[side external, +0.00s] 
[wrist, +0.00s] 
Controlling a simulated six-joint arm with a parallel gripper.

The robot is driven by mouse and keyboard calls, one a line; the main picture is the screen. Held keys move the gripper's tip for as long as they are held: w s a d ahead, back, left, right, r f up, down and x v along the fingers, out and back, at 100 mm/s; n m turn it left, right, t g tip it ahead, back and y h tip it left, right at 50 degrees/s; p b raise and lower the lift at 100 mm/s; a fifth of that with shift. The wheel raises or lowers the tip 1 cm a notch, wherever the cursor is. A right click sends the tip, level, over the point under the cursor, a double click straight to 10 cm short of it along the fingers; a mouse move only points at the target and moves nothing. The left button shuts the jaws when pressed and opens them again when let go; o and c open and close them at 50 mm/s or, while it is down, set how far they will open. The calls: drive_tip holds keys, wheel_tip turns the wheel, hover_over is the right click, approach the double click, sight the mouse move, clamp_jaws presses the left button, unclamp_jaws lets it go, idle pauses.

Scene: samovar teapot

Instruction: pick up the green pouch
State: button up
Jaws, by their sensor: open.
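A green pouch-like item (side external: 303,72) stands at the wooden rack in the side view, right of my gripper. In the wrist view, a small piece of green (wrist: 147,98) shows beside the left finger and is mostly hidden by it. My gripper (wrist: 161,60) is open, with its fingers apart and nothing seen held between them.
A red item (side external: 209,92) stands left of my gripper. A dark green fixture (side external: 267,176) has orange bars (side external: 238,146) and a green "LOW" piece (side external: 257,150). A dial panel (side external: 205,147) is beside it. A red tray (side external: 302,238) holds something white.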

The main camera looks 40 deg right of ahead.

::::

Write out the lines above from the one containing "Instruction: pick up the green pouch" through the last, exactly as they are.

**RESULT OF THIS TASK**
Instruction: pick up the green pouch
State: button up
Jaws, by their sensor: open.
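A green pouch-like item (side external: 303,72) stands at the wooden rack in the side view, right of my gripper. In the wrist view, a small piece of green (wrist: 147,98) shows beside the left finger and is mostly hidden by it. My gripper (wrist: 161,60) is open, with its fingers apart and nothing seen held between them.
A red item (side external: 209,92) stands left of my gripper. A dark green fixture (side external: 267,176) has orange bars (side external: 238,146) and a green "LOW" piece (side external: 257,150). A dial panel (side external: 205,147) is beside it. A red tray (side external: 302,238) holds something white.

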The main camera looks 40 deg right of ahead.

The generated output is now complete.